You should put your code for this part in ngrams.py. Add the same lines to the top of this file for working with spacy that you have in your zipf.py.

Part 2a: Extracting data from XML files

A sample of the dataset we’ll use for your final project is in /cs/cs159/data/semeval. There’s a single XML file that contains all of the articles we’ll look at this week. Each article has a hyperpartisan attribute that indicates whether is it an example of hyperpartisan news: “true” or “false”.

Eventually, you may want to use a much larger (~3.6G) data file related to this one in your final project. Loading an xml file that big into memory is a recipe for trouble, though, so it’s best not to store the whole thing in memory at once if we can help it. Fortunately, the lxml library gives us a way to iteratively parse through an xml file, dealing with one node at a time. Here’s sample code that opens a file called myfile.xml and call a function called my_func on every article node:

from lxml import etree

fp = open("myfile.xml", "br")
for event, element in etree.iterparse(fp, tag=("article",)):
    my_func(element)
  	element.clear()

The starter code has a generator function called do_xml_parse() that uses lxml.etree to yield one node at a time. Look at that code and make sure you can explain how each line of it works before you move on.

Write a function called get_unigrams that takes as input a spacy Document, and returns a list of all of the unigrams in the document. get_unigrams should also take an optional argument do_lower whose default value is True. That argument should determine whether the text of each token is lowercased before returning the unigrams. For all of the analysis in this lab, you should lowercase the tokens unless told otherwise.

Next, write a function called get_articles(args, attribute, value) that returns a Counter. get_articles will use do_xml_parse to iterate through all of the articles in args.articles. For each article whose attribute attribute has the value value, it will call get_unigrams on the text of the article. For example, get_articles(args, 'hyperpartisan', 'true') will call get_unigrams once for every article whose hyperpartisan attribute is true.

Hint If you have an article element called article, you can access all of the text children of that element with article.itertext().

Hint: Some of the articles contain html entities. You can unescape those by importing the html module and calling html.unescape on the articles’ text before creating your spacy docs.

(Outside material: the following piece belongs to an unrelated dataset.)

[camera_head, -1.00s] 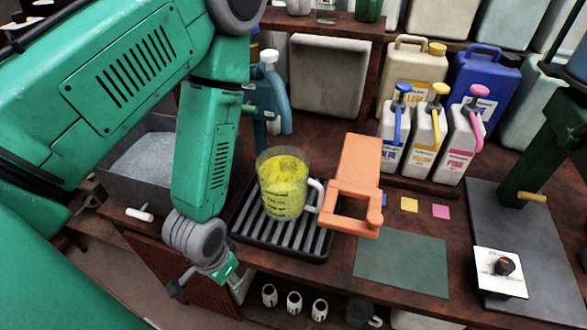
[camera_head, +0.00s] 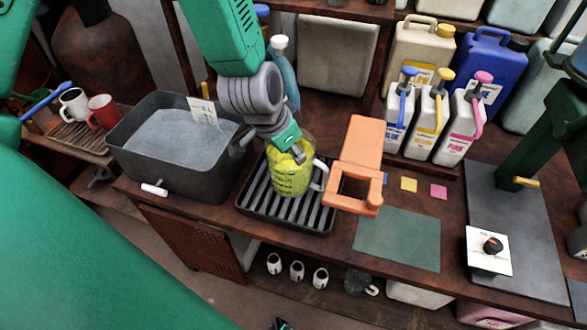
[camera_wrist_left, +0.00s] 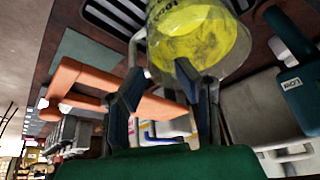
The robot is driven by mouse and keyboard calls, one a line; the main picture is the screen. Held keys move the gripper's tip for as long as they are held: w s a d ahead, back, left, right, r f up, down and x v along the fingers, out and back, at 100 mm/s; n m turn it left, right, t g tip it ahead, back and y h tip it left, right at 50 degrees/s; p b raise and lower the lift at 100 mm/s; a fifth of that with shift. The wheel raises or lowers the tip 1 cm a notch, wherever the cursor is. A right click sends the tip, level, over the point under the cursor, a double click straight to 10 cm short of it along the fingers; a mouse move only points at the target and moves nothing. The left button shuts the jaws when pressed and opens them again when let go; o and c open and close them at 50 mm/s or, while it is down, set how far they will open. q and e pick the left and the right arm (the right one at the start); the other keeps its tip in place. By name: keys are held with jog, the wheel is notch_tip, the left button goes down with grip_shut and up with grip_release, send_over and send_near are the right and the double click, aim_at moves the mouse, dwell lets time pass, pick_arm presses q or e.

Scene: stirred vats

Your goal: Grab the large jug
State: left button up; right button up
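The large jug (camera_head: 292,178) is clear, holds yellow contents and has a pale handle on its right side. It stands upright on a black slatted tray (camera_head: 247,203).
An orange clamp-like piece (camera_head: 361,150) stands close to the right of the jug's handle. A grey basin (camera_head: 160,174) is to the left. White pump bottles (camera_head: 431,120) stand behind right. A green mat (camera_head: 398,238) lies clear in front right.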

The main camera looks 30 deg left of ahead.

Stop now and confirm that if you call get_articles on the semeval-sample.xml file for the case where hyperpartisan=true, you get the following counts:

the: 10631
california: 34
zero: 11

We are interested in knowing how many of the unigrams in one category of text (e.g., hyperpartisan='true') are not in another category of text (e.g., hyperpartisan='false'). Over the course of this assignment, you will explore several ways of grouping the text, so we’ll want to carefully organize our code for reusability. In the rest of this writeup, we’ll refer to the set of data we generate counts from as the training set, and the set of data that we check for zeros using those counts as the test set.

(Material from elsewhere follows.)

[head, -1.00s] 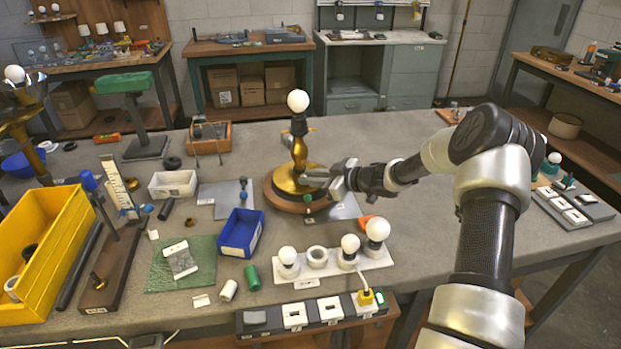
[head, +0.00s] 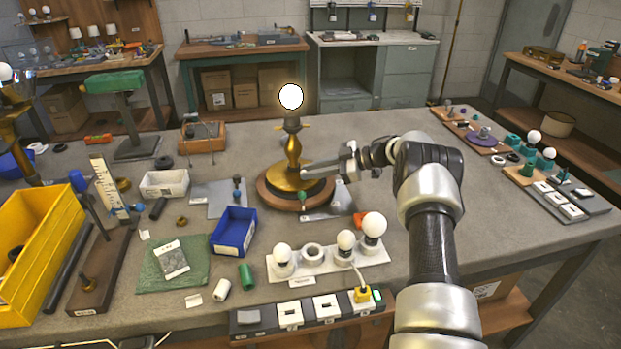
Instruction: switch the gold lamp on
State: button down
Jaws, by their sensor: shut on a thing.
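The gold lamp (head: 293,152) stands upright on a round wooden base (head: 271,201) near the middle of the grey table. Its round bulb (head: 291,96) glows bright white. My gripper (head: 317,172) reaches in from the right, low at the gold foot of the lamp. Its jaws are shut on a part of the lamp at the right side of the foot; the exact part gripped is too small to make out. A small green knob (head: 303,197) shows at the front of the base.
A white strip with several bulbs (head: 327,262) and a switch strip (head: 306,312) lie in front. A blue bin (head: 233,232) stands left of them, and a yellow bin (head: 40,262) at far left. An orange piece (head: 360,218) lies near my arm. The table behind the lamp is mostly clear.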

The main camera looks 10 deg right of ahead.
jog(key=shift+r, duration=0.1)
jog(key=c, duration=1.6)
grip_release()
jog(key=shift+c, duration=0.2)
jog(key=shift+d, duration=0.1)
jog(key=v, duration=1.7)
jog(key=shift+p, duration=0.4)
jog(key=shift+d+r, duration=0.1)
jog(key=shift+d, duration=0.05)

Write a function called compare(train_counter, test_counter, unique=False). The three arguments to compare should be:

compare should return two numers:

Confirm that if you call compare(Counter([1,2,3]), Counter([3,4,4]), unique=True) you get (1,2), and if you call compare(Counter([1,2,3]), Counter([3,4,4]), unique=False) you get (2,3).

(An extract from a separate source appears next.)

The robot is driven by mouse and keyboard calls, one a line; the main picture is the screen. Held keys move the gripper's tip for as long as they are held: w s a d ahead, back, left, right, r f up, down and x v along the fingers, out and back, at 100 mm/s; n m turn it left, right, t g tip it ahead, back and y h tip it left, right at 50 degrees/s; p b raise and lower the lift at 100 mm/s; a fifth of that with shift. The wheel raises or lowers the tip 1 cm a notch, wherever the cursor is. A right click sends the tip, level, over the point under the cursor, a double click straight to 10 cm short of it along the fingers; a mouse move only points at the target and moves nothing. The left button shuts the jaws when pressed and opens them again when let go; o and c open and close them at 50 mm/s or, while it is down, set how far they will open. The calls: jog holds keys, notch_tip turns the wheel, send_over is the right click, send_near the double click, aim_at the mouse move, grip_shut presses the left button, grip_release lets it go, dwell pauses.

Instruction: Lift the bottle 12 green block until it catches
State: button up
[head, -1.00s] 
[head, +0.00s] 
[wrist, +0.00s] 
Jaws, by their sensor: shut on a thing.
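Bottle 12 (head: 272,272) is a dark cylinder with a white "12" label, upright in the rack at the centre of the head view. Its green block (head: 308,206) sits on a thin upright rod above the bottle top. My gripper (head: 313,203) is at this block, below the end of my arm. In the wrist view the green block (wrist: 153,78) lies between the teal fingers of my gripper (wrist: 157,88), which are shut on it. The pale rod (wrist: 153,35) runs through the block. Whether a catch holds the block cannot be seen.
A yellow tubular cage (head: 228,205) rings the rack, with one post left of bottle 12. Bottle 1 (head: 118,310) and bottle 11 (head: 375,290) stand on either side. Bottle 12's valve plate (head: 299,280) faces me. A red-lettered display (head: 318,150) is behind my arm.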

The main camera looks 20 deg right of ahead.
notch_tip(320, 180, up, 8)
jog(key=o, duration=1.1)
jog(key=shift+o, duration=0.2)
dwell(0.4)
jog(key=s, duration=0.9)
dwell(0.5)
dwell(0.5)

The given code has a function called do_experiment that calls get_articles twice (once for the training data, once for the test data), and then prints the results from compare as a markdown table. Read through that function now and make sure that you understand it, since you will add it it later in the lab.

Questions

  1. What percentage of the tokens that appear in the ‘hyperartisan (True)’ articles don’t appear in the ‘neutral (False)’ articles?
  2. What percentage of tokens that appear in the ‘neutral (False)’ articles don’t appear in the ‘hyperpartisan (True)’ articles?
  3. What if you look at types instead of tokens?
  4. Are you surprised by these results? Why or why not?

Part 2b: Bigram analysis

What happens when you move to higher order n-gram models like bigrams and trigrams?

Write a function called get_bigrams that takes as input a spacy Document, and returns a list of all of the bigrams in the document.

Write a function called get_trigrams that takes as input a spacy Document, and returns a list of all of the trigrams in the document.

Hint: Don’t try to manually generate the bigrams and trigrams. Instead, use your get_unigrams function along with python’s built-in zip function!

Modify your get_articles function so that it also creates and returns a Counter of bigrams and a Counter of trigrams. Then modify do_experiment so that it also calculates and reports statistics about bigram and trigram zeros.

Questions

  1. What percentage of the bigrams (tokens, not types) that appear in the ‘hyperpartisan’ articles don’t appear in the ‘neutral’ articles? What percentage of the bigrams that appear in the ‘neutral’ articles don’t appear in the ‘hyperpartisan’ articles? Are you surprised by these results? Why or why not?

  2. What percentage of the trigrams (tokens, not types) that appear in the ‘hyperpartisan’ articles don’t appear in the ‘neutral’ articles? What percentage of the trigrams that appear in the ‘neutral’ articles don’t appear in the ‘hyperpartisan’ articles? Are you surprised by these results? Why or why not?

Part 2c: Train on equal-sized “chunks”

Instead of training on one category of articles and testing on another, suppose we break each of the categories in half. Then we could train on half of the hyperpartisan articles and half of the neutral articles, and test on the other half.

In the sample data you used above, each of the articles has an attribute randomchunk that assigns it to either chunk a or chunk b.

You shouldn’t need to write much (any!) code here. Instead of calling do_experiment on the hyperpartisan attribute, you can now call it on the randomchunk attribute.

Questions

  1. Try training on randomchunk a and testing on randomchunk b.. Then train on randomchunk b and test on randomchunk a. How are your results different from the previous question? Why? Your writeup should include a table of your results, which you can generate with your expanded do_experiment function from above. Report percentages, not raw counts.

Evaluating your system in this way is called cross-validation. In this case, since you are breaking your data into 2 distinct test sets, you are performing 2-fold cross-validation.